___ Data section
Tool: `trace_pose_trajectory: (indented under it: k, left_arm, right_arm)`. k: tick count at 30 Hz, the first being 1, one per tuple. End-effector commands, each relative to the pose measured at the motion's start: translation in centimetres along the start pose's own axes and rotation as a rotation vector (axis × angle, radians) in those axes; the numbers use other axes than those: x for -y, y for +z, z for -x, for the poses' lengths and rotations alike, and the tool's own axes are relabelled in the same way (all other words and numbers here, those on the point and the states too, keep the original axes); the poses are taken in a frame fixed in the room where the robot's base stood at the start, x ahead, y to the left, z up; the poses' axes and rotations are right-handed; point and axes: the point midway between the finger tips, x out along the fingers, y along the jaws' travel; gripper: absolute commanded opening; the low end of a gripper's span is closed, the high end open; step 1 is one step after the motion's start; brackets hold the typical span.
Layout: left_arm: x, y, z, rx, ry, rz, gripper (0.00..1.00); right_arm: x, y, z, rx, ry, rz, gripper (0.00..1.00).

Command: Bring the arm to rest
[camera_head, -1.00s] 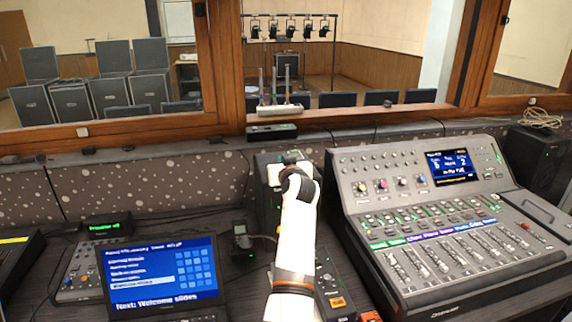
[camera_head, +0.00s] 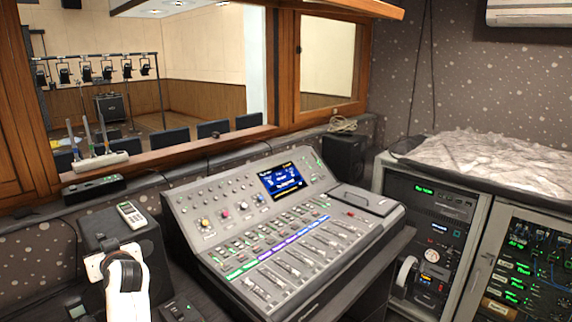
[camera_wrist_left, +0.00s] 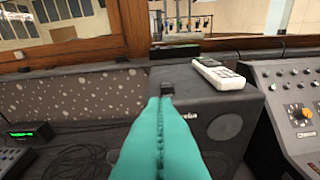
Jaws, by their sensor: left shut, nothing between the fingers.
______
• **Aim**: Retype the line containing "Layout: left_arm: x, y, z, rx, ry, rz, gripper" and all lines after it through the end of the material, exactly and only those, leaving out pictures.

• **Full answer**:
Layout: left_arm: x, y, z, rx, ry, rz, gripper (0.00..1.00); right_arm: x, y, z, rx, ry, rz, gripper (0.00..1.00).

Command: Bring the arm to rest
[camera_head, -1.00s] 
[camera_head, +0.00s] 
[camera_wrist_left, +0.00s] 
Jaws, by their sensor: left shut, nothing between the fingers.

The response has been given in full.